Aim of the task: Copy nothing but the text: reproduce each line of the listing exactly and leave the pictures out.

Data section:

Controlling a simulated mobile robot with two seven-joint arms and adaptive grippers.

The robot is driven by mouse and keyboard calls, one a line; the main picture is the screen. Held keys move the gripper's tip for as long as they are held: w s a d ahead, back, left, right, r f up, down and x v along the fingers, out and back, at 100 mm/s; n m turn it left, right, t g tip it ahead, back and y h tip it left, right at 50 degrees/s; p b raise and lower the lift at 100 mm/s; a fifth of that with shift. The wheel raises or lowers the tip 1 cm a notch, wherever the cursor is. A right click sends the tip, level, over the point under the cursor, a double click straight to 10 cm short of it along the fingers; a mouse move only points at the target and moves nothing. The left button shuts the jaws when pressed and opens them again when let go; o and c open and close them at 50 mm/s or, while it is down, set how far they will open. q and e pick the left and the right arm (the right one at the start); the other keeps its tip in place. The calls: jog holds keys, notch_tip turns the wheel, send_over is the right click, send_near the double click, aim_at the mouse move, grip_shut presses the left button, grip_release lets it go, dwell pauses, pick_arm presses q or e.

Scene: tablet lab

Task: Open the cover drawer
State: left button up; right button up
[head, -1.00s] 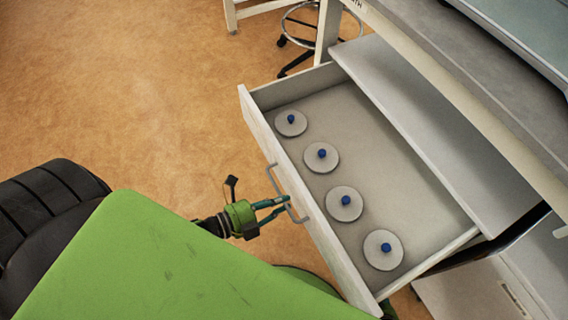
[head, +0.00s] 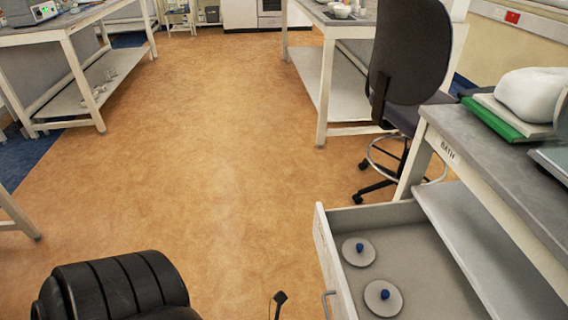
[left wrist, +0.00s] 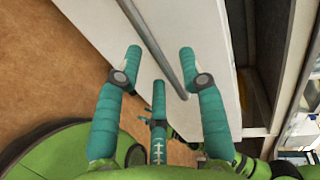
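The cover drawer (head: 334,262) stands pulled out at the bottom right of the head view. Two round grey covers with blue knobs (head: 358,252) (head: 383,297) lie in the visible part; the nearer part is cut off by the frame. The grey bar handle (head: 328,304) shows partly on its front. In the left wrist view, the handle (left wrist: 158,42) crosses diagonally over the white drawer front (left wrist: 215,45). My left gripper (left wrist: 160,60) has its teal fingers spread, with the handle between them and gaps visible. My right gripper is in no view.
A grey-topped bench (head: 480,165) with a shelf stands above the drawer on the right. A dark swivel chair (head: 410,55) is behind it. Another bench (head: 70,35) stands at the far left. The orange floor (head: 200,170) in the middle is clear.

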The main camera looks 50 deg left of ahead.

Solution:
Controlling a simulated mobile robot with two seven-joint arms and adaptive grippers.

The robot is driven by mouse and keyboard calls, one a line; the main picture is the screen. Held keys move the gripper's tip for as long as they are held: w s a d ahead, back, left, right, r f up, down and x v along the fingers, out and back, at 100 mm/s; n m turn it left, right, t g tip it ahead, back and y h tip it left, right at 50 degrees/s; p b raise and lower the lift at 100 mm/s; a fifth of that with shift. The wheel raises or lowers the tip 1 cm a notch, wherever the cursor is. A right click sends the tip, level, over the point under the cursor, a double click straight to 10 cm short of it along the fingers; a mouse move only points at the target and moves nothing. The left button shuts the jaws when pressed and opens them again when let go; o and c open and close them at 50 mm/s or, while it is down, set how far they will open. q and e pick the left and the right arm (the right one at the start); the other keeps its tip in place. The calls: jog holds keys, notch_tip turns the wheel, send_over is the right click, send_near the double click, aim_at the mouse move, grip_shut presses the left button, grip_release lets it go, dwell pauses, pick_arm presses q or e.

Scene: tablet lab

Task: Open the cover drawer
State: left button up; right button up
[head, -1.00s] 
[head, +0.00s] 
[left wrist, +0.00s] 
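The cover drawer (head: 334,262) stands pulled out at the bottom right of the head view. Two round grey covers with blue knobs (head: 358,252) (head: 383,297) lie in the visible part; the nearer part is cut off by the frame. The grey bar handle (head: 328,304) shows partly on its front. In the left wrist view, the handle (left wrist: 158,42) crosses diagonally over the white drawer front (left wrist: 215,45). My left gripper (left wrist: 160,60) has its teal fingers spread, with the handle between them and gaps visible. My right gripper is in no view.
A grey-topped bench (head: 480,165) with a shelf stands above the drawer on the right. A dark swivel chair (head: 410,55) is behind it. Another bench (head: 70,35) stands at the far left. The orange floor (head: 200,170) in the middle is clear.

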The main camera looks 50 deg left of ahead.

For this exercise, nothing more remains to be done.